_OBJECTIVE_. Find the word "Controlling" in the listing; pull out each line holding it.

_Robot episode records_.
========
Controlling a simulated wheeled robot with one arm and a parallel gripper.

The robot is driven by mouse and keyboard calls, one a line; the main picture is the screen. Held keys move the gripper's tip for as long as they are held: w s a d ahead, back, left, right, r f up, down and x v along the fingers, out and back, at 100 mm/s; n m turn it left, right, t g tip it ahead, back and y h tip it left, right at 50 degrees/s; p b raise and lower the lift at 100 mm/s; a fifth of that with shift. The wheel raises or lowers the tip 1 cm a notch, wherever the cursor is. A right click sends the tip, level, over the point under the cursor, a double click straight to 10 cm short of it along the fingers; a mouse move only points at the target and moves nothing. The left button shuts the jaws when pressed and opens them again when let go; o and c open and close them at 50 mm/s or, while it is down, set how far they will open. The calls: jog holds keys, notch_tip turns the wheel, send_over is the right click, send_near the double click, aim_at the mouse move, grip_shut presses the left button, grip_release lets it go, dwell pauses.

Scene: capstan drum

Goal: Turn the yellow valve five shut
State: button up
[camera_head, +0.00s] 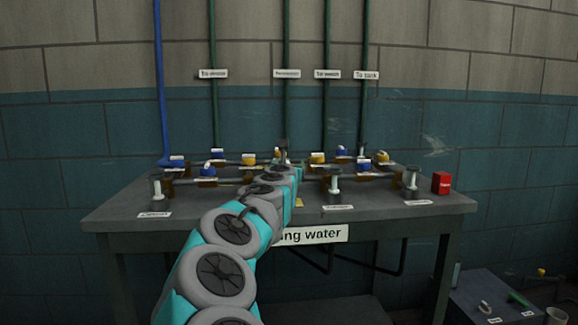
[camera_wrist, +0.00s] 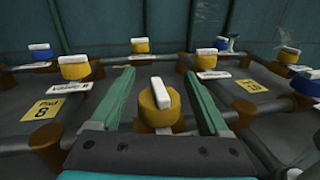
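A yellow valve (camera_wrist: 156,112) with a white bar handle (camera_wrist: 162,93) stands in the middle of the wrist view. The bar points roughly away from me, slightly slanted. My gripper (camera_wrist: 158,82) is open, with one green finger on each side of this valve and visible gaps to both. No label of this valve can be read, so I cannot tell its number. Other yellow valves stand behind it at left (camera_wrist: 73,67), middle (camera_wrist: 140,46) and right (camera_wrist: 207,60). In the head view my arm hides the valve between the fingers.
Blue valves stand at left (camera_wrist: 40,54) and right (camera_wrist: 307,82) among dark pipes. Yellow pad labels lie at left (camera_wrist: 46,109) and right (camera_wrist: 252,85). The grey table (camera_head: 400,210) carries upright fittings and a red box (camera_head: 441,183). Vertical pipes rise behind.

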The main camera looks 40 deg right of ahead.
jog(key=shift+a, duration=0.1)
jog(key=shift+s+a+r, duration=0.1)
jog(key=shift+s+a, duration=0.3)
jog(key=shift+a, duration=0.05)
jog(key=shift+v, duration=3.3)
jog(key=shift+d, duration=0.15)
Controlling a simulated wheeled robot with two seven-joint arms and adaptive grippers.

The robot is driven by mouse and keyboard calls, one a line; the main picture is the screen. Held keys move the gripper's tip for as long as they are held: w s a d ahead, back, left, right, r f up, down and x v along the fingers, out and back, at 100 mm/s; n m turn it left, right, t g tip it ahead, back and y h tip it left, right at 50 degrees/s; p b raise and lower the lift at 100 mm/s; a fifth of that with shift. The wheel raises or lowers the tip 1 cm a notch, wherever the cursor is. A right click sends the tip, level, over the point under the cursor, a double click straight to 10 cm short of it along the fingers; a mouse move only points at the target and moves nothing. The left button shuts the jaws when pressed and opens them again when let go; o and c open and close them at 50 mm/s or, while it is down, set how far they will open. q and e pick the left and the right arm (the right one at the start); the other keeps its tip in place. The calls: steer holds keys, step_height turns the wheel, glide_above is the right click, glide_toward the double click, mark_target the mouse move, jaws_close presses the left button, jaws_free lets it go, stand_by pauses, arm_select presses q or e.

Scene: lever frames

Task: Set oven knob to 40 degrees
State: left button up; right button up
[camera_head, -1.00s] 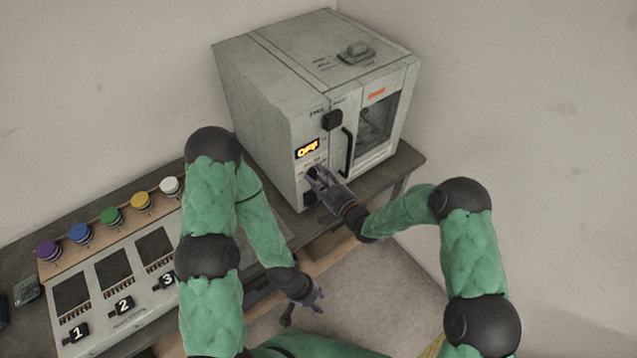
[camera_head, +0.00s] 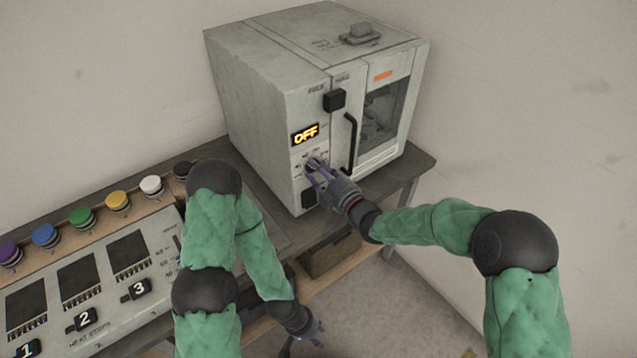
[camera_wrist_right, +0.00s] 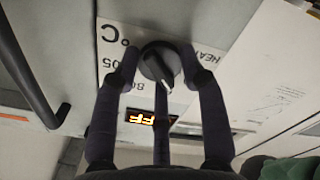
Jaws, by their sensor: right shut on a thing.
========
_RESPONSE TO THE TASK_.
Controlling a simulated wheeled robot with one arm and a parallel gripper.
Controlling a simulated wheeled robot with two seven-joint arms and adaptive grippers.

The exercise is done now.